After the Prague "Slansky" Trials of 1953 caused MAPAM to break with the Soviet Union, some Mapam members, including Moshe Sneh,  joined Maki. Sneh became a leading member.

In 1965 Maki split between a largely Jewish group led by Sneh and a mostly Arab group. The Jewish group recognized Israel's right to exist and criticized the strident anti-Zionism of the USSR. The largely Israeli Arab group which was increasingly anti-Zionist. Sneh's faction kept the name Maki.

The Jewish Maki won only a single seat in the Knesset in 1965 and 1969 and was unable to win support among Jewish voters. It supported the Six Day War as a legitimate act of self-defense by Israel. Maki joined the pro-peace party, Moked in 1973 (winning a single seat belonging to Meir Pail) and in 1977 joined others on the Jewish left to form she Shelli camp (literally "mine;"acronym for Shalom Leyisrael or Shivyon Leyisrael - Peace for Israel and Equality for Israel ). That party one no seats in 1981 however, and merged into the Ratz party in 1981.

Raka'h - The pro-Palestinian faction formed the New Communist List (or Raka'h - Reshimah Qomonistit Hadasha ) which became the party recognized by the Soviet Union as the "official" Communist Party of Israel.

Rakah maintained a steady Knesset representation under the leadership of Meir Vilner.  In 1977, Rakah  formed a popular front party, Hadash . It retained a separate existence as a party however. In 1989, Rakah officially changed its name to Maki. It remains the leading force in Hadash, which usually gets about 3 seats in the Knesset.

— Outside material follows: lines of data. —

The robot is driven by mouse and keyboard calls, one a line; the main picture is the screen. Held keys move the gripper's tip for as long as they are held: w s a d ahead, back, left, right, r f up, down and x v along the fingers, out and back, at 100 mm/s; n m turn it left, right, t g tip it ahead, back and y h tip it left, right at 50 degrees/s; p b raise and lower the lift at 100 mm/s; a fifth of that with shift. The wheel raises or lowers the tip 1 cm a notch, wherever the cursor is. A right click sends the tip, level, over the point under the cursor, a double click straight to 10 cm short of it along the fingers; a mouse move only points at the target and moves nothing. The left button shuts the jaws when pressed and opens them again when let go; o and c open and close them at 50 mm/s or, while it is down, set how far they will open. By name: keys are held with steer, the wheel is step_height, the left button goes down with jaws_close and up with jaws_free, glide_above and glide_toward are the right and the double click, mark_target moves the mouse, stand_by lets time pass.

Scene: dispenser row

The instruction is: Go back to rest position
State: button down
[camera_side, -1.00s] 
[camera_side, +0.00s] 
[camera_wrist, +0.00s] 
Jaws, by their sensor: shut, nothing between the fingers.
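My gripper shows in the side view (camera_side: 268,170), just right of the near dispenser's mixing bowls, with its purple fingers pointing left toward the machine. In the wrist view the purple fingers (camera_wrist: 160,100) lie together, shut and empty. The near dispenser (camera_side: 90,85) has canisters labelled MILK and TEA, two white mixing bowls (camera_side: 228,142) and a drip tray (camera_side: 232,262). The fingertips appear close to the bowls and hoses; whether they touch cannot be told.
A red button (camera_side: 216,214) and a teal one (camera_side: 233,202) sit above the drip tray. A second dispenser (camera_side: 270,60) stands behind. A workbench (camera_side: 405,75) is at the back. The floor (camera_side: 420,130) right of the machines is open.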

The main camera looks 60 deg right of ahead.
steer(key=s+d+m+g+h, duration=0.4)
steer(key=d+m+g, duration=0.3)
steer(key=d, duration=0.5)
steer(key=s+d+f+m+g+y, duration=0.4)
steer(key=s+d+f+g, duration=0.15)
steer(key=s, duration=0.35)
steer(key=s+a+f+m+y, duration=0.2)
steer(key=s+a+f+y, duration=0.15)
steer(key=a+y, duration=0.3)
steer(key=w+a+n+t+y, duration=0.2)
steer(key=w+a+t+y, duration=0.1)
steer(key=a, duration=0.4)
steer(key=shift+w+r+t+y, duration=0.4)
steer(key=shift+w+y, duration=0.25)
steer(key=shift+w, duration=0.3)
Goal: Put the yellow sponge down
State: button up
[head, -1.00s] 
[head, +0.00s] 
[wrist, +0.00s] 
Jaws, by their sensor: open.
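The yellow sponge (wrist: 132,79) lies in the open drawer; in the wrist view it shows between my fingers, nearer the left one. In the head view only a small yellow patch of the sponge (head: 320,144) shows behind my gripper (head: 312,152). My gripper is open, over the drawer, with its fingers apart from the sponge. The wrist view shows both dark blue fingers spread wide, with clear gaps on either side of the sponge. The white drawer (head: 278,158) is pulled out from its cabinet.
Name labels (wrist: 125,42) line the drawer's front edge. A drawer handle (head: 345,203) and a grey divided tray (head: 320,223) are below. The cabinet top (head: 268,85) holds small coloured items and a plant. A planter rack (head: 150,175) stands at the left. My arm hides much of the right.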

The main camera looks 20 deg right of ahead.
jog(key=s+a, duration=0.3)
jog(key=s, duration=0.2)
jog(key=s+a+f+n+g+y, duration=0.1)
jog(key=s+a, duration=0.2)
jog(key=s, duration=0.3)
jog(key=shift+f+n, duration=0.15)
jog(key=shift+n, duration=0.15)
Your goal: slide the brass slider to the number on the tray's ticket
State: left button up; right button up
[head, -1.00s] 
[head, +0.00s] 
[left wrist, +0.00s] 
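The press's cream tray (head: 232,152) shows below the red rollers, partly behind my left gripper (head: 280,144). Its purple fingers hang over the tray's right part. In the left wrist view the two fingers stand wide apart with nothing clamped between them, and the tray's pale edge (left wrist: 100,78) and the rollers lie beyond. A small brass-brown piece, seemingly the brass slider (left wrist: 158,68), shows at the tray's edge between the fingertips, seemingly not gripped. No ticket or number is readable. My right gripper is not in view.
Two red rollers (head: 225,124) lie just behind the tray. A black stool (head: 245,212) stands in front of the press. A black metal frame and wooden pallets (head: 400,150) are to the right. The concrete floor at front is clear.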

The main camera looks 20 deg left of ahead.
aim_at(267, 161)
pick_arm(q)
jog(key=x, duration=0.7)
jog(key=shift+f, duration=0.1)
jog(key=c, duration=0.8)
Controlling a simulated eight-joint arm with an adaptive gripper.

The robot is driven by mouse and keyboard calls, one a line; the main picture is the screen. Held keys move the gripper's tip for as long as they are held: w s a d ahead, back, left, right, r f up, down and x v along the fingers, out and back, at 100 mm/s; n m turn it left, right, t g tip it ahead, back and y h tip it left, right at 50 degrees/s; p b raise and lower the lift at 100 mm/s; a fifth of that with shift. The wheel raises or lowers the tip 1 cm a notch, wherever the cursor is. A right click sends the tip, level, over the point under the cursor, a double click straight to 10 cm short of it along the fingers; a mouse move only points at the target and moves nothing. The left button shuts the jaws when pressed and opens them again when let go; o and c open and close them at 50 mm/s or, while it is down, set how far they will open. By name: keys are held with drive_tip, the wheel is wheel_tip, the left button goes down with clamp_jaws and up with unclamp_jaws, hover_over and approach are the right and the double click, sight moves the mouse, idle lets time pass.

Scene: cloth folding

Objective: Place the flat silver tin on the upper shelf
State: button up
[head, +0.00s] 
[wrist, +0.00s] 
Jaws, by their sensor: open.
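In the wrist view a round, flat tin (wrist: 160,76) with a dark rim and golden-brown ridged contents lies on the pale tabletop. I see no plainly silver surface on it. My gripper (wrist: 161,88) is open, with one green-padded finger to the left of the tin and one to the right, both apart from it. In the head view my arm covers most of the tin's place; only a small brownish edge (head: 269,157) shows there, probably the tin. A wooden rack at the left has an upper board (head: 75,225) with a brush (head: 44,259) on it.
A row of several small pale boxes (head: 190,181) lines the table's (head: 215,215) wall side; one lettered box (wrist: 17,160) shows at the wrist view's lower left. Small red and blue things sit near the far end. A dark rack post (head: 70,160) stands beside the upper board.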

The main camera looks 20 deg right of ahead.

Prominent past and present members of the Communist Party of Israel include Emile Habibi, Shmuel Mikunis, Toubi Tewfik and Esther Vilenska

Synonyms and alternate spellings: Rakach, Raka'h

Further Information: Political Parties, Israel

Hebrew/Arabic pronunciation and transliteration conventions:

'H - ('het) a guttural sound made deep in the throat. To Western ears it may sound like the "ch" in loch. In Arabic there are several letters that have similar sounds. Examples: 'hanukah, 'hamas, 'haredi. Formerly, this sound was often represented by ch, especially in German transliterations of Hebrew. Thus, 'hanukah is often rendered as Chanuka for example.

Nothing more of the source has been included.